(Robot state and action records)

------------------------------------------------

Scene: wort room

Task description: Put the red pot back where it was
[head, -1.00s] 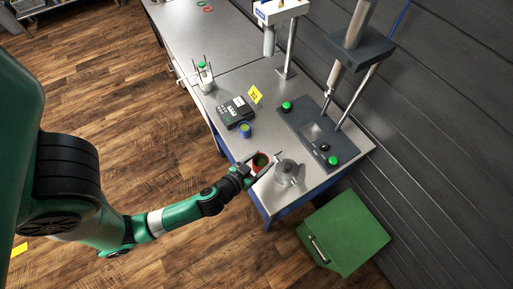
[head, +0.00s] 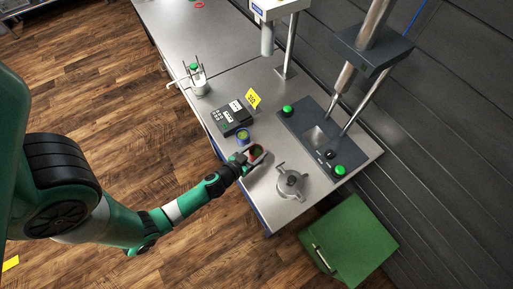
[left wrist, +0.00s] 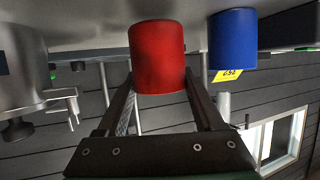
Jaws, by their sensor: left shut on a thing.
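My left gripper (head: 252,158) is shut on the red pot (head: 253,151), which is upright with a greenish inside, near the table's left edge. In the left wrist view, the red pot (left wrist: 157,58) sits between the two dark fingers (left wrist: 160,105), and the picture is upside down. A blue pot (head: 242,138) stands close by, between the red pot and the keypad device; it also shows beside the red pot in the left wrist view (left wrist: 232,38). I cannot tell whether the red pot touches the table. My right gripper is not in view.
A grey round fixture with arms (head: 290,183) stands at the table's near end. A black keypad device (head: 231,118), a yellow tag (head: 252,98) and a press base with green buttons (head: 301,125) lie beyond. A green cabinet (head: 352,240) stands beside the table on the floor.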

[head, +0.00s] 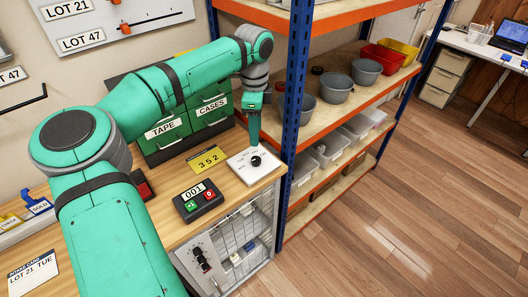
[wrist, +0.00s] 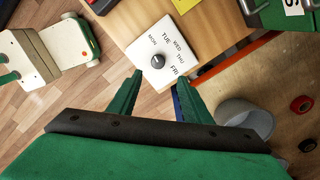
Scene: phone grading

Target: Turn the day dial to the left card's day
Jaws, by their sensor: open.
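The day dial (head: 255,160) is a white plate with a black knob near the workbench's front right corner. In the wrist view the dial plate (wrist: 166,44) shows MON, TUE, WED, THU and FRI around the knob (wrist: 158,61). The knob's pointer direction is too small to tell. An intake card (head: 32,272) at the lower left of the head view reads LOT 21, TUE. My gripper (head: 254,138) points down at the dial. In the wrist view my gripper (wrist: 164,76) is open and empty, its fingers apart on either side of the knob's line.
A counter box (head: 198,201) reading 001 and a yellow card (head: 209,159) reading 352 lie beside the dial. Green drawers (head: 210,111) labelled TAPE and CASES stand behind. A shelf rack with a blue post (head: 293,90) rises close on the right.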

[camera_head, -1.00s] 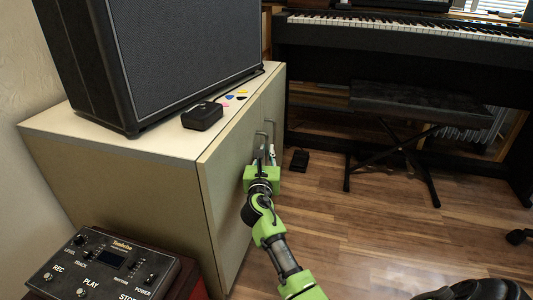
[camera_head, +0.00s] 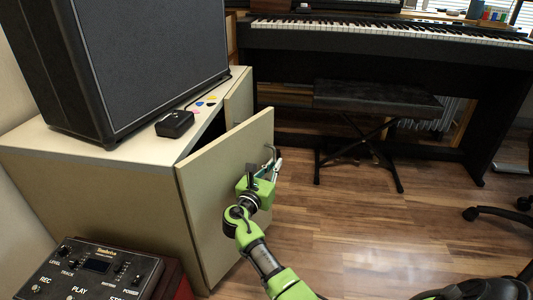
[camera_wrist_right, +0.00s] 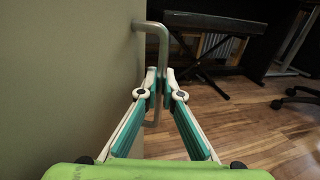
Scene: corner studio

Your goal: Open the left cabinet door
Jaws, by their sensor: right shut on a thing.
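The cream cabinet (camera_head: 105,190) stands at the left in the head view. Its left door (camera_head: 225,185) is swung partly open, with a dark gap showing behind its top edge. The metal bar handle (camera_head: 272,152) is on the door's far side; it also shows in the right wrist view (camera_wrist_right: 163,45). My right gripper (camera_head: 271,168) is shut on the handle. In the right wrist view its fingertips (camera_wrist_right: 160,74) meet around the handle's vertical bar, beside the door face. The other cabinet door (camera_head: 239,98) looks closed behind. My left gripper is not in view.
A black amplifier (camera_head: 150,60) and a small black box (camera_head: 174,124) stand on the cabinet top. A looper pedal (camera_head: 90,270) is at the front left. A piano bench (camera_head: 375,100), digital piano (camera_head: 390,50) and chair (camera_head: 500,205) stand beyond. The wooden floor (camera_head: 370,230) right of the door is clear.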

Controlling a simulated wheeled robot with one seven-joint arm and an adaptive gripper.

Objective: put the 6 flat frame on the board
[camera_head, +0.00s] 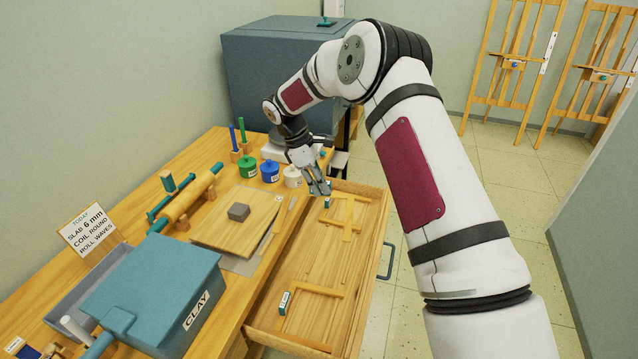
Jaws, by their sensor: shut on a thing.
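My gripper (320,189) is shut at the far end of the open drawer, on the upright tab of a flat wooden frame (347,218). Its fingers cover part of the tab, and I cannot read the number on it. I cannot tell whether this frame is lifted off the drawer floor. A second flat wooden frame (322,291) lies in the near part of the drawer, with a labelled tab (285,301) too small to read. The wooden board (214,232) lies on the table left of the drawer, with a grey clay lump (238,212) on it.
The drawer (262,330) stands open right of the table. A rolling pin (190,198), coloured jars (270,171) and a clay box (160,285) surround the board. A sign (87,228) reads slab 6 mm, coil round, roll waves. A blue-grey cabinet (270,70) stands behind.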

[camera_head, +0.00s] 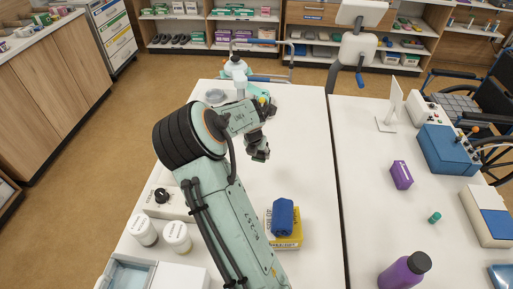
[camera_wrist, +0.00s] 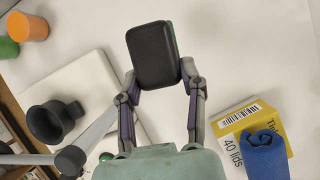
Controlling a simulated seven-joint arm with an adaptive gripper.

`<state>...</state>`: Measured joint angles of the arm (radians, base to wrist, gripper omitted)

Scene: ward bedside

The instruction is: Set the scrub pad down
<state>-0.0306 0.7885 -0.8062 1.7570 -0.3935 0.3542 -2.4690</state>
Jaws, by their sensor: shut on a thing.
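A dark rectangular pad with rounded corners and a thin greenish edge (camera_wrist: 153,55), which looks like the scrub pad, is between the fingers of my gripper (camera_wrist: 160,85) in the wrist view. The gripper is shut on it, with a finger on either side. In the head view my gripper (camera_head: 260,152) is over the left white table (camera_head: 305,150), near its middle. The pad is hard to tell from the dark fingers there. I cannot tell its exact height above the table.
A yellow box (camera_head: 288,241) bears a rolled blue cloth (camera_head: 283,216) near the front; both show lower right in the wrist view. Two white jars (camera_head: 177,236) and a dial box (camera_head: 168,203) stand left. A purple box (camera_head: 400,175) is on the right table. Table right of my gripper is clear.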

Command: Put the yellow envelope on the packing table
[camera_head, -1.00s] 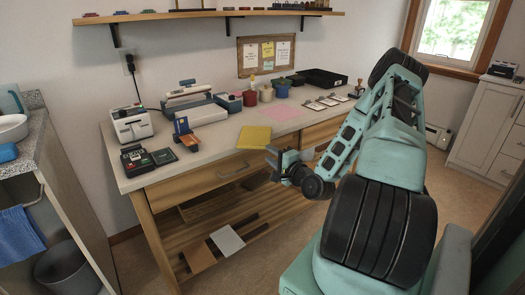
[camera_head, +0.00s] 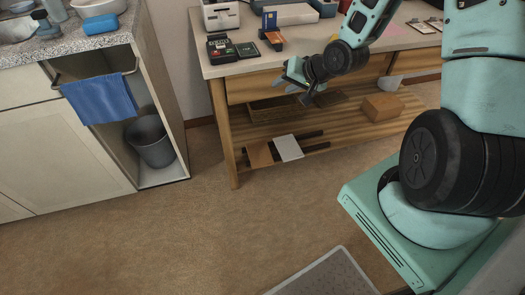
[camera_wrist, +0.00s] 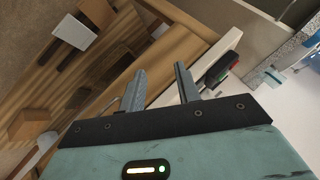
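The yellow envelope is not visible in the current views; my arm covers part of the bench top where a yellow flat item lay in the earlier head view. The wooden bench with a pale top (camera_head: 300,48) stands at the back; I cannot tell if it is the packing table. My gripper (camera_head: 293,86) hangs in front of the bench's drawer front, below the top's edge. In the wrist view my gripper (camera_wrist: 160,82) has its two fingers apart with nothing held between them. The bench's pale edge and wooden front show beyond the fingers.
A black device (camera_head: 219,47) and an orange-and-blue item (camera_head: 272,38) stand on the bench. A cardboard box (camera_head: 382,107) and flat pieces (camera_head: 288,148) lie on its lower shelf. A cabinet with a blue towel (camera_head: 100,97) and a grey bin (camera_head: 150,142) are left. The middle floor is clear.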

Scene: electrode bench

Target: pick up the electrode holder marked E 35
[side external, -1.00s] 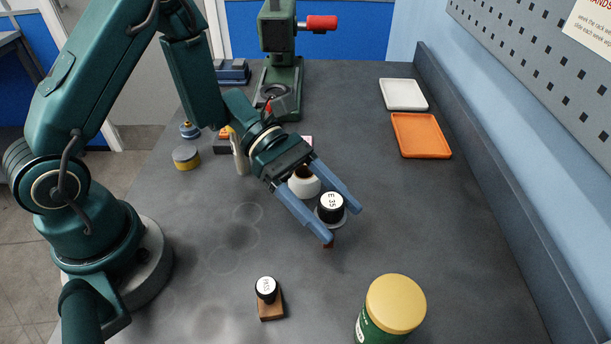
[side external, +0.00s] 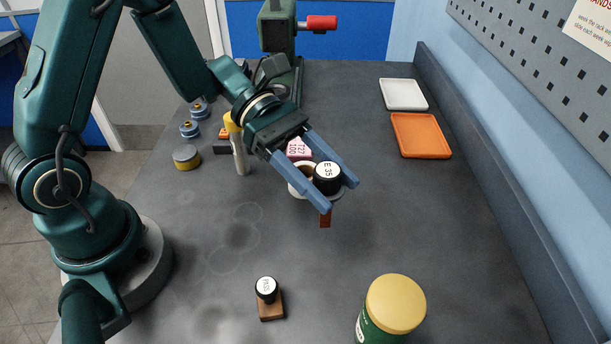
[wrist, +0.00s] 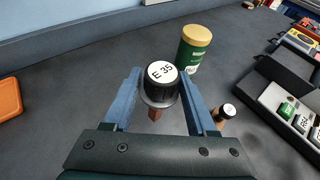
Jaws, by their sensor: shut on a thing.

------------------------------------------------

> _WHAT TO PRODUCE_
Your copy should consist only of the lines from the line holding "Scene: electrode bench" through the final line of the listing above, both included, with all pictures omitted.

> _FINISHED TASK_
Scene: electrode bench

Target: pick up the electrode holder marked E 35
[side external, -1.00s] 
[side external, +0.00s] 
[wrist, +0.00s] 
Jaws, by their sensor: shut on a thing.

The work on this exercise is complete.